But one could also ask: why employ such a strong word as “alienate”? Why can’t we simply say that we are exchanging on the job market our capacity to work on an equal basis? The exchange we are referring to is the exchange between labour and salary. We offer our capacity to work, and we earn a salary in exchange. The worker earns a salary for the work he/she is providing. Therefore, we are confronted with a simple exchange occurring on an equal basis. What is the function of salary? Salary pays for what the worker sells on the market. Put differently, salary pays for the fact that the worker is hired for a certain time. He/she accepts to be used for a while. Of course, we can also say (and this is not a tiny difference, as we will see later) that he/she is “obliged” to sell him/herself on the job market, or put differently, (s)he is obliged to sell her/his capacity to work.

But in order to simplify the analysis here, let us put aside the issue concerning the obligation, that is to say the fact that the worker is “obliged” to sell her/him self on the job market, and only admit that (s)he accepts to sell her/his capacity to work.

In the same way one can rent a car in order to use it, one could say that one can hire someone’s capacity to work. Salary should pay this upkeep. When you rent a car, you also pay for the upkeep of the car. It is the same when someone hires a worker: (s)he is paying for the upkeep, for the maintenance of the worker. The salary must allow the regeneration of the labour force. And not only that: it must also allow the survival both of the worker and of his/her family, his/her children.
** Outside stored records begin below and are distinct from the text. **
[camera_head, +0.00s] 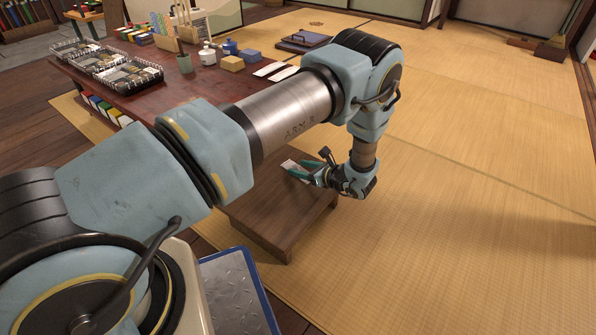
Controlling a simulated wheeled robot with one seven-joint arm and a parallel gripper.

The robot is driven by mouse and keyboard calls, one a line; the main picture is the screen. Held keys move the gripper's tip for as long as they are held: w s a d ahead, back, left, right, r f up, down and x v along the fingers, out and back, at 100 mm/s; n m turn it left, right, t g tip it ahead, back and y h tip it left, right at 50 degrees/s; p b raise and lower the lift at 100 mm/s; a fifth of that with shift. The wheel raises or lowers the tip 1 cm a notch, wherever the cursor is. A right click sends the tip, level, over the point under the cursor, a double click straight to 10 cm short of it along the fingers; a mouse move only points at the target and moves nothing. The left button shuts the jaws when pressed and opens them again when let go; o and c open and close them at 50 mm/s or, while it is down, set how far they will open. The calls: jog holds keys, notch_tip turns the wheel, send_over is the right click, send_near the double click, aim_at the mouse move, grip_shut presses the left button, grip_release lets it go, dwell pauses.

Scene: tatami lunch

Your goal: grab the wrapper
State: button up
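A small whitish, flat piece (289,164), which looks like the wrapper, shows at the far left part of the low wooden table (262,215). It is small and partly covered by my gripper. My gripper (294,167) is low over this table, its teal fingers pointing left at the whitish piece. The two fingers look spread apart, one on the near side and one on the far side. I cannot tell whether either finger touches the piece.
A long dark red table (165,85) behind on the left holds black wire baskets (130,75), a yellow block (231,63), a white bottle (208,54) and a green cup (184,64). A blue-edged metal plate (235,290) is at the front. Tatami (460,220) on the right is clear.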

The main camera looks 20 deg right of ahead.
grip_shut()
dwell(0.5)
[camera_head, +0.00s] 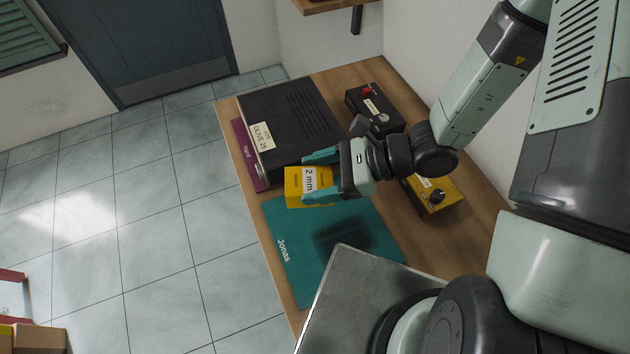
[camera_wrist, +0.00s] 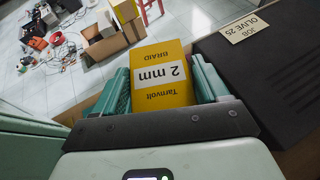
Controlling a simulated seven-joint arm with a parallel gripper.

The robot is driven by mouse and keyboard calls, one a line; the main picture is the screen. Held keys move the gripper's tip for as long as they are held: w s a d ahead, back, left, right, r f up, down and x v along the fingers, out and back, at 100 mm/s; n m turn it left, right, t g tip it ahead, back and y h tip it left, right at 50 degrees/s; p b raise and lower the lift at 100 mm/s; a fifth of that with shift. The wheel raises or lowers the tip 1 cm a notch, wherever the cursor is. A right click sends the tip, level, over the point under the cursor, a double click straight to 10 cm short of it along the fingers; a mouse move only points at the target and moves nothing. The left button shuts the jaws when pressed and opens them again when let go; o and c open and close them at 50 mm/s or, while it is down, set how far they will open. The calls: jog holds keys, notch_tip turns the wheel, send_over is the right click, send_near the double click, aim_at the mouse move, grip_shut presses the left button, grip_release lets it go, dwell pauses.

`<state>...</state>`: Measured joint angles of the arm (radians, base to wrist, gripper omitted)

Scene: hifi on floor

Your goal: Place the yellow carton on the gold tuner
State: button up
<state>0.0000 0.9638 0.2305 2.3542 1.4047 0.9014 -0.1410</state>
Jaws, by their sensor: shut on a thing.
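The yellow carton (camera_head: 294,190), labelled "2 mm", is between the two teal fingers of my gripper (camera_head: 313,178), which is shut on it. In the wrist view, the carton (camera_wrist: 162,98) shows its "Tarnvolt BRAID" print upside down, with a finger on each side. It is held above the table near the teal mat, and a dark shadow falls on the mat. The gold tuner (camera_head: 443,204), a small gold box with a black knob and a pale label, sits on the table to the right of my gripper. My wrist hides part of it.
A large black hifi unit (camera_head: 300,112) labelled "OLIVE 25" stands behind the carton, on a purple flat item (camera_head: 241,152). A black box (camera_head: 384,116) with a red knob stands at the back right. The teal "Jonas" mat (camera_head: 300,275) lies in front, its top clear.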

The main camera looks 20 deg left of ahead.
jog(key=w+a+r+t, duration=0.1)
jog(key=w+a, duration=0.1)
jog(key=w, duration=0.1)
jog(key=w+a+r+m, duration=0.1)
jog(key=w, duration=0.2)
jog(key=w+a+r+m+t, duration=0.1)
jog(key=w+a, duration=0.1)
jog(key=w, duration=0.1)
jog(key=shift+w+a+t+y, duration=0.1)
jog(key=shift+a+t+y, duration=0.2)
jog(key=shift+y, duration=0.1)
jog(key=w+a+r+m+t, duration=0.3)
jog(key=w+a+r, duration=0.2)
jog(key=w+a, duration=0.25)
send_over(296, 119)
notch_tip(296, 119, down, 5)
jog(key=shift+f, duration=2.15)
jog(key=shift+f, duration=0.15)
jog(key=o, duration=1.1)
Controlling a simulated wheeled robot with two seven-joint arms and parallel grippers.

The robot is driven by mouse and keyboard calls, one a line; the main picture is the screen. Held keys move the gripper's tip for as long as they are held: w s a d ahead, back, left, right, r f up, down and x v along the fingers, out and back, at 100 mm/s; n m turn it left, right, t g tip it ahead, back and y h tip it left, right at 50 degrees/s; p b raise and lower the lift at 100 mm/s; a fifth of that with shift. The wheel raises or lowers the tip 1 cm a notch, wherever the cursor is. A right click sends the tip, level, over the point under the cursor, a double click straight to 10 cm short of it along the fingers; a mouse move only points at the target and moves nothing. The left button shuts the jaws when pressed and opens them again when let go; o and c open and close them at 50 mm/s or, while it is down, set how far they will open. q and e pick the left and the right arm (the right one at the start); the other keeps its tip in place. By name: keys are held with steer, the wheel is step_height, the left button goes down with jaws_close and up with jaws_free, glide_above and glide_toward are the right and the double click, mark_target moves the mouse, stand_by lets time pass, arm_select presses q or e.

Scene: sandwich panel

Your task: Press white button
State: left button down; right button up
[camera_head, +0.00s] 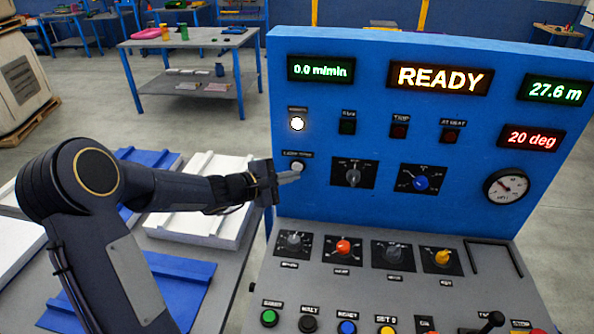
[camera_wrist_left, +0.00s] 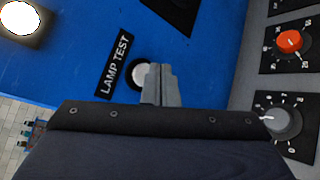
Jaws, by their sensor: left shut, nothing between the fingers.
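The white button (camera_head: 297,166), labelled LAMP TEST, sits on the left side of the upright blue panel. In the wrist view the button (camera_wrist_left: 139,75) is partly covered by my fingertips. My left gripper (camera_head: 292,177) is shut and empty, its fingers pointing at the panel with the tips at the button's lower edge. In the wrist view the closed fingertips (camera_wrist_left: 156,70) overlap the button's right side. I cannot tell whether they touch it. My right gripper is not in view.
A lit white lamp (camera_head: 297,124) is above the button, and a black selector knob (camera_head: 353,175) is to its right. The sloping grey console below carries several knobs, including a red one (camera_head: 343,247). White and blue panels (camera_head: 190,222) lie on a table at left.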

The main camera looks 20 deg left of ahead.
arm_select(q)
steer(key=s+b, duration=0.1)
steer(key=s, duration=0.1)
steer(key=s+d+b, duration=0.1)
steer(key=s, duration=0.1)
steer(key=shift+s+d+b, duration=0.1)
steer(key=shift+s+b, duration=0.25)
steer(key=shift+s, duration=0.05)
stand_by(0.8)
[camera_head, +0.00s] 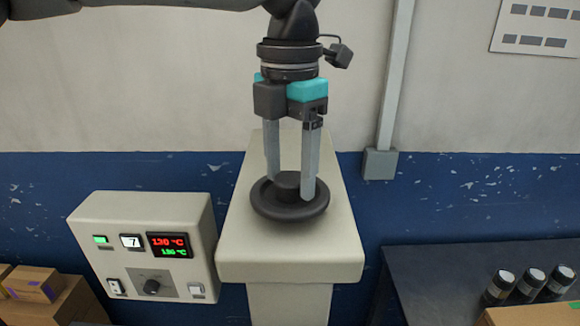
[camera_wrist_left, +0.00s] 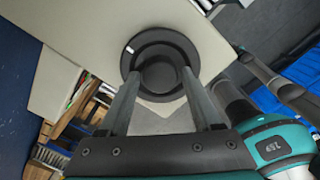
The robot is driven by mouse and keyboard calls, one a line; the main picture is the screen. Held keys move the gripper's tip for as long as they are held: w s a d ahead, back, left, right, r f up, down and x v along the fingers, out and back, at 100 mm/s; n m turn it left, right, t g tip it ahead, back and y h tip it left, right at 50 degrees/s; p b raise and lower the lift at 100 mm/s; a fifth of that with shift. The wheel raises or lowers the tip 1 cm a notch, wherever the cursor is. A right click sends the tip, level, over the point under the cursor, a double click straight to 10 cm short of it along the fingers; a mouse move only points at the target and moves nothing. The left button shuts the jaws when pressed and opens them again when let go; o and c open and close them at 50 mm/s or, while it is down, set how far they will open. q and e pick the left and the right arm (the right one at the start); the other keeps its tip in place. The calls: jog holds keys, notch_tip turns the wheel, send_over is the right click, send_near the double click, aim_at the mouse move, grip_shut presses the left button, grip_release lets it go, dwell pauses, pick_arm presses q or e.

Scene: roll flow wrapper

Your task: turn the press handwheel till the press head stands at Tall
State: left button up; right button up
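The press handwheel (camera_head: 262,207) is a dark round wheel with a raised central hub (camera_head: 287,181), lying flat on top of the pale press column (camera_head: 258,259). My left gripper (camera_head: 290,190) points down at it from above, its two grey fingers apart with the hub between them. In the left wrist view the handwheel (camera_wrist_left: 158,44) sits between and beyond the fingertips (camera_wrist_left: 160,78). I cannot tell whether the fingers touch the hub. The press head and any Tall mark are not visible. My right gripper is not in view.
A control box (camera_head: 145,215) with red and green temperature readouts stands left of the column. A dark table (camera_head: 430,275) with several dark, pale-topped cylinders is at the right. Cardboard boxes (camera_head: 40,285) are at lower left. A wall conduit (camera_head: 392,80) runs behind.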

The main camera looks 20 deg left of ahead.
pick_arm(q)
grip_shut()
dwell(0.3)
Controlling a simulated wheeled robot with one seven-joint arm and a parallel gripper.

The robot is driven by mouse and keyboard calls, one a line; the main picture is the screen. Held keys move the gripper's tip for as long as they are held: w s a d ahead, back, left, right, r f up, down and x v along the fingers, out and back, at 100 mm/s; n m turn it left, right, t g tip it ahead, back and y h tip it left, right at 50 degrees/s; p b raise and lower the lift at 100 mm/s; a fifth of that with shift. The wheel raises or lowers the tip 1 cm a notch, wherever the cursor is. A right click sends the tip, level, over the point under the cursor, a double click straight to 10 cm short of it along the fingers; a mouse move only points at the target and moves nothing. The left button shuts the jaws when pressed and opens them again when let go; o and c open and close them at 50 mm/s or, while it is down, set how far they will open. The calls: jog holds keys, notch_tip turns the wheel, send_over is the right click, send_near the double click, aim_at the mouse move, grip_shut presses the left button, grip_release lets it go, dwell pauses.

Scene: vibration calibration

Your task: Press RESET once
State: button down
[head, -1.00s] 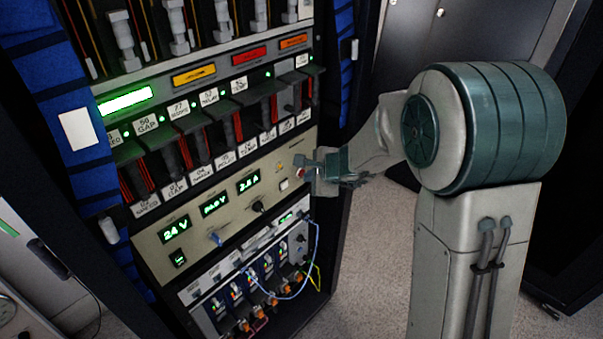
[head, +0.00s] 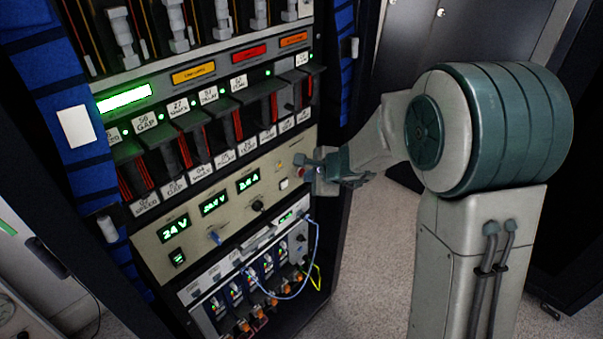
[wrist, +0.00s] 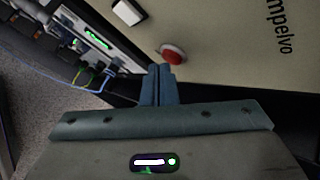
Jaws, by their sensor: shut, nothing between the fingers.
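My gripper (wrist: 160,72) is shut and empty, its two fingertips together. In the wrist view the tips point at a red round button (wrist: 173,54) on the beige panel (wrist: 215,40). They sit just below it in the picture; I cannot tell whether they touch it. A white square button (wrist: 127,12) is up and left of the red one. In the head view my gripper (head: 306,165) is at the right end of the beige panel and largely covers the red button. The white button (head: 284,183) shows beside it. I can read no RESET label.
The beige panel also carries green number displays (head: 213,203) and a black knob (head: 258,205). Below is a module rack (head: 250,283) with blue and yellow cables (head: 316,250). Dark slotted modules (head: 225,125) stand above.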

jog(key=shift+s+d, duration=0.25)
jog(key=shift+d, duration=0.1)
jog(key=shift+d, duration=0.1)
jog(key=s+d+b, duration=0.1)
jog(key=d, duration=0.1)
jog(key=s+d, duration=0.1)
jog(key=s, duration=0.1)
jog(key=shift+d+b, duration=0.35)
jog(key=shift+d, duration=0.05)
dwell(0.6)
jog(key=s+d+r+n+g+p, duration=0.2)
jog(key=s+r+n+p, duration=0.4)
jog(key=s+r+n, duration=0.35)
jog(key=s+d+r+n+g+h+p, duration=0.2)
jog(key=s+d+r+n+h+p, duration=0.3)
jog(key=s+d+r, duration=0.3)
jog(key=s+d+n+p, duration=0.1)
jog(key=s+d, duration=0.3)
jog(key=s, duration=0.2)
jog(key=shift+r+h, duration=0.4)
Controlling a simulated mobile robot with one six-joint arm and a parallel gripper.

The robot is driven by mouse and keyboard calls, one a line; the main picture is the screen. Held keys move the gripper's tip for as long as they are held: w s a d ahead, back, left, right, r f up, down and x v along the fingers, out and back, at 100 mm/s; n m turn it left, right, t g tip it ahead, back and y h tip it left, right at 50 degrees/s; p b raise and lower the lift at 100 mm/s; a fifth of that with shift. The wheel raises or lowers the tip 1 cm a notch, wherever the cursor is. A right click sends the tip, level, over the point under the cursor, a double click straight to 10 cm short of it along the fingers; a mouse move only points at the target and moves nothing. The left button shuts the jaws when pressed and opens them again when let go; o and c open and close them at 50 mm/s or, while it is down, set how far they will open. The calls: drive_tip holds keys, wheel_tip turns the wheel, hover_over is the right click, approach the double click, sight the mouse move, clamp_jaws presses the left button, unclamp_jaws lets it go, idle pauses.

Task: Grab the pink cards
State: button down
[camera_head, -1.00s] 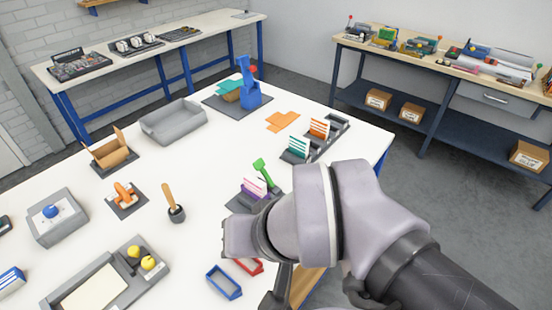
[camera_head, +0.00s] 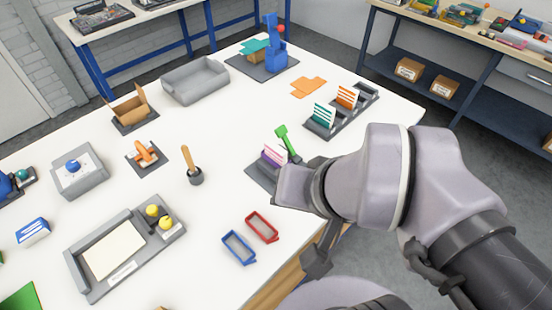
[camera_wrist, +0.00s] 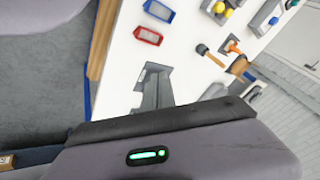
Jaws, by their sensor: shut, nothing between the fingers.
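The pink cards (camera_head: 275,151) stand upright with white ones in a purple holder on a dark grey base, right of the table's middle in the head view. My wrist hides part of that base. A green-handled tool (camera_head: 285,138) stands just behind the cards. My gripper (camera_head: 312,268) hangs below my wrist near the table's right front edge, in front of the cards and apart from them. I cannot make out the cards in that view.
A red frame (camera_head: 262,227) and a blue frame (camera_head: 238,247) lie left of my gripper. A rack (camera_head: 345,118) with teal and orange cards stands behind the pink ones. A wooden-handled tool (camera_head: 192,165) stands to the left. The white tabletop (camera_head: 215,205) between is clear.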

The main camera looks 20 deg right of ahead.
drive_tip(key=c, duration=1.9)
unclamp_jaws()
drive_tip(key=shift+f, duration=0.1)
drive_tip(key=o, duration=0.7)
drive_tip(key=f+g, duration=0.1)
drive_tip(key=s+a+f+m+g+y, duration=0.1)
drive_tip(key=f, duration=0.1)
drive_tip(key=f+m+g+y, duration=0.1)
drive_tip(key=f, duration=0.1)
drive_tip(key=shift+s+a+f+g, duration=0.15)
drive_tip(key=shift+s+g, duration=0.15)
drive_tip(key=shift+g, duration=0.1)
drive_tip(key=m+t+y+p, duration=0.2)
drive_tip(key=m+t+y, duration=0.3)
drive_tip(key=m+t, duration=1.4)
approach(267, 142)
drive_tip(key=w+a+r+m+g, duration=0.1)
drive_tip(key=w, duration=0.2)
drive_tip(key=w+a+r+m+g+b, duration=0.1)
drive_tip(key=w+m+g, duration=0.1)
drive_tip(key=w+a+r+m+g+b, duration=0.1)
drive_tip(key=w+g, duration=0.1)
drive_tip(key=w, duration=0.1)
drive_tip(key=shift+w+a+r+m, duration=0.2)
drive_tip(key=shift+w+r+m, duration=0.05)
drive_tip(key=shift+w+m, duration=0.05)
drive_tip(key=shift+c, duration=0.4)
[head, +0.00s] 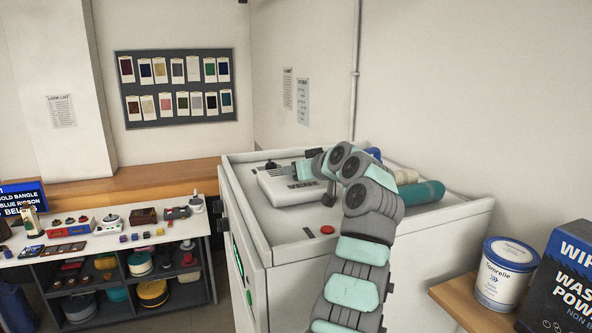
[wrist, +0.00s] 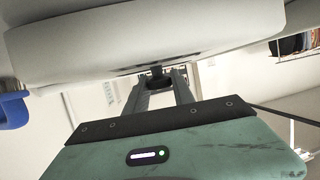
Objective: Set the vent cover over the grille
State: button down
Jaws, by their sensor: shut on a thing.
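My gripper (head: 279,169) is shut on a small dark knobbed piece, which I take for the vent cover (head: 269,164). In the wrist view the two fingers (wrist: 160,84) close on its dark body (wrist: 157,79). The piece is at the far left of a pale, low box (head: 275,190) on the white cabinet top. Dark slots on that box look like the grille (head: 301,184). They are to the right of and nearer than the piece. The wrist view shows the box's pale side close by. I cannot tell whether the piece touches the box.
The white cabinet top (head: 290,238) has a raised rim. A red button (head: 327,230) is near its front. A teal roll (head: 424,192) and a beige roll (head: 406,177) lie at the right. A shelf with a paint tin (head: 503,275) stands at the lower right.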

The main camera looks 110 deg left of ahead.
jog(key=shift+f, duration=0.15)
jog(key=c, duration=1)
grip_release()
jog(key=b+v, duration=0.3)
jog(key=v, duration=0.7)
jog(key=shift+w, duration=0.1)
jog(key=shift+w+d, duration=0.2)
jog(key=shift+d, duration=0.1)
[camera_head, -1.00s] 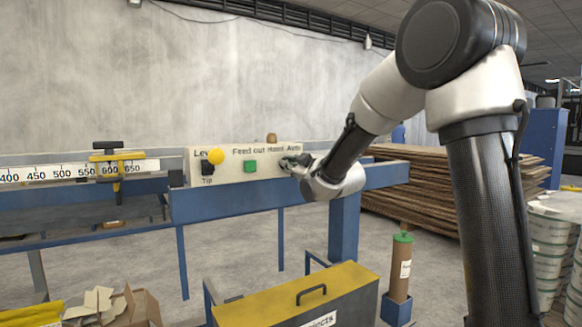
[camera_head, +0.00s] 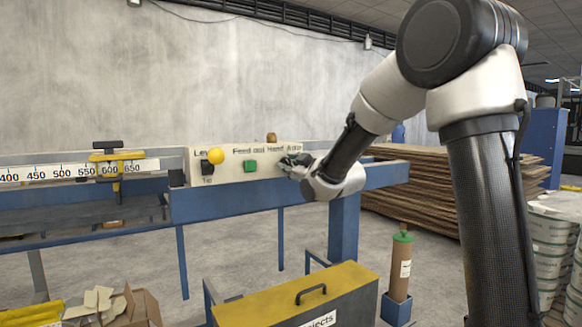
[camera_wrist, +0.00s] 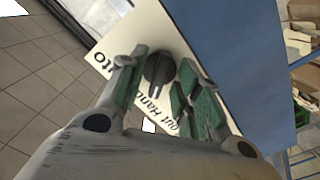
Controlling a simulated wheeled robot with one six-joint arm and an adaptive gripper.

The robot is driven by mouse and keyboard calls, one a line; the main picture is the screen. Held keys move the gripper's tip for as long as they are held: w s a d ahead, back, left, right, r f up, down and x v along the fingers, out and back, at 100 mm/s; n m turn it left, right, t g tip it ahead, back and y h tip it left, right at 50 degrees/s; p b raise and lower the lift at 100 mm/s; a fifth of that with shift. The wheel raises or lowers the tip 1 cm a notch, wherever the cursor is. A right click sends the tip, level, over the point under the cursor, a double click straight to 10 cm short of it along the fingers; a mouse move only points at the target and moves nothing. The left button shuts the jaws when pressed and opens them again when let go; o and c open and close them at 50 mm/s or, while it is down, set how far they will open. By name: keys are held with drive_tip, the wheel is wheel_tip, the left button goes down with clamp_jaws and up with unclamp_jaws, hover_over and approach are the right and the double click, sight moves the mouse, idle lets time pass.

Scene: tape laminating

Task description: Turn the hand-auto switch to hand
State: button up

If the capacity to work was paid correctly, that is to say according to the laws of supply and demand in a specific conjuncture, then we would be faced with a normal exchange, one that cannot be formally called into question. Then, why would the bearded philosopher of Trier insist on speaking of theft?

It is because we cannot stop at this simple description. First of all, we should remark that if the exchange must take place, or if the exchange takes place, one needs that some interests come into play. Between the contracting parts there should be interests. The interest of the seller is of course very clear. The worker, i.e. the seller, sells his/her work in order to earn a salary. The worker alienates the use of his/her labour force in exchange for a salary. (S)he needs a salary which will permit him/her (and his/her family) to survive. But concerning the buyer, the purchaser who wishes to use the labour force he/she is buying, things are different. The capitalist purchases something that he/she pays according to its value, and by the same token claims to exploit it. But he/she pretends to exploit it in order to earn from it a surplus of value, that is to say a profit, something that can improve the production or his/her wealth. Then, there is an anomaly in the form this exchange takes. If, actually, the worker does not lose anything in this exchange, on the other hand, one cannot say that he or she wins something either. The salary he/she earns should be used in order to reproduce his/her own existence. And if it happens that the salary of the worker is higher than the real needs of his reproduction, the rectification will be effectuated automatically, and the salary will decrease. (Of course, the capitalist does not need to directly decrease the salary; (s)he can intervene on several other connected elements that assure the reproduction of life and can decrease the purchasing power of salaries.)

But in the dynamic of this exchange, it happens that the buyer not only pretends to get back his/her investment, that is to say that he/she doesn’t want to lose anything, but he/she also pretends to increase his/her profit or wealth. But if he/she pretends to increase his/her possessions, his/her wealth, this means that the apparent exchange on an equal basis hides something; it conceals a process that changes the equality to an inequality without violating the apparent legitimacy of the exchange law. What happens then?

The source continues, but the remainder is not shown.